The half-inch-thick, magazine-size iPad is thin and, at 1.5 pounds, light with a gorgeous, glossy, backlit 9.7-inch multitouch display. The fingerprint-resistant screen has an exceptionally wide viewing sweet spot for a movie and is terrific for showing off most of a Web page. The device resembles an iPhone on growth hormones. It shares many of the smaller handheld's design elements, down to the lone home button below the display. As on the iPhone, you can have up to 11 screens of icons.

IPad has the same kind of smart sensors that change the orientation of the screen from portrait to landscape, depending on how it's rotated. (It's always right side up.) And, like the iPhone, it takes its cue from your fingers, whether you pinch to zoom in or out on Web pages, location-based maps and pictures — or flick to scroll up or down a page. You can easily search across all content.

The iPad will run just about all of the 150,000-plus iPhone or iPod Touch apps sold (or available free) in the App Store, presenting boundless "there's an app for that" possibilities. If you own an iPhone or Touch, you already have a stable of programs to work on the iPad.

None of this is lost on Apple, which is encouraging developers to write for the bigger screen. Apple expects more than 1,000 iPad-specific apps to be available at launch.

The iPad's splendor and power may be best shown by The Elements: A Visual Exploration The $13.99 program is more electronic book than traditional app, but it's not like any e-book you've seen.

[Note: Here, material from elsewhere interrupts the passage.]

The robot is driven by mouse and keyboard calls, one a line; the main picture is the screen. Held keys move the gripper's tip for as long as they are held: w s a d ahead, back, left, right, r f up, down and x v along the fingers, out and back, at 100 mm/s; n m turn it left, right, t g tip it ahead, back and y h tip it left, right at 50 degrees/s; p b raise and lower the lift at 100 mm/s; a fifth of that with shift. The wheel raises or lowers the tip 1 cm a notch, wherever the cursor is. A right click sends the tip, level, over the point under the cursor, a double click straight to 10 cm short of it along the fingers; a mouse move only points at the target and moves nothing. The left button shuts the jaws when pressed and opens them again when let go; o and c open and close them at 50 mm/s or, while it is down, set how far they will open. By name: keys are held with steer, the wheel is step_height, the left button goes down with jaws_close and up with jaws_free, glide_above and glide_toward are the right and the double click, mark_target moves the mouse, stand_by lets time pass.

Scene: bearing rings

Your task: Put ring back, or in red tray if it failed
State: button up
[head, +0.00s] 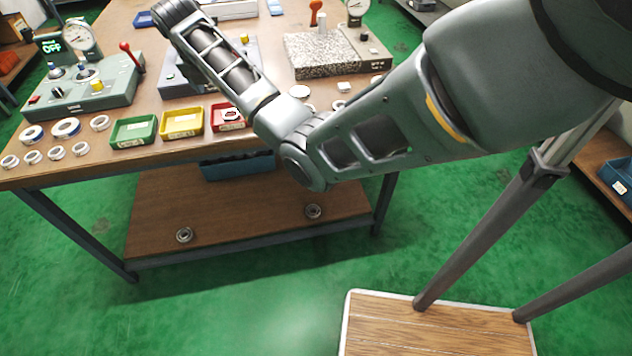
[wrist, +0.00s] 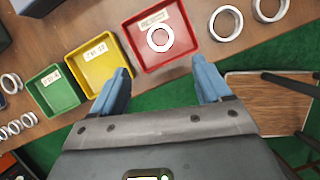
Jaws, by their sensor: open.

The periodic table of elements comes to life when you touch your finger against any element. Handsome photographs of objects spin around so you can observe them from all vantage points.

The iPad is not so much about what you can do — browse, do e-mail, play games, read e-books and more — but how you can do it. That's where Apple is rewriting the rulebook for mainstream computing. There is no mouse or physical keyboard. Everything is based on touch. All programs arrive directly through Apple's App Store. Apple's tablet is fun, simple, stunning to look at and blazingly fast. Inside is a new Apple chip, the A4.

What does a successful iPad launch mean for traditional netbooks? They'll have to adapt or disappear — especially since their price advantage compared with the entry-level iPad isn't as great as some might have thought it would be. "You can use the iPhone as the blueprint for how this will play out," Munster says.

Early buyers (and those who were among the first to reserve the iPad online) can get one Saturday at Apple Stores and certain Best Buys. Those who preorder it now online must wait until April 12 because of apparent shortages.

The iPad has its share of Version 1.0 inadequacies. It doesn't multitask, save playing iTunes music in the background. There's no webcam for those of us hoping to do video chats. The battery is sealed. It's too big for your pocket.

Videos failed to play at Hulu and ESPN, among other Web destinations. Why? The Safari browser on the iPad doesn't support videos based on the popular Adobe Flash Internet video standard.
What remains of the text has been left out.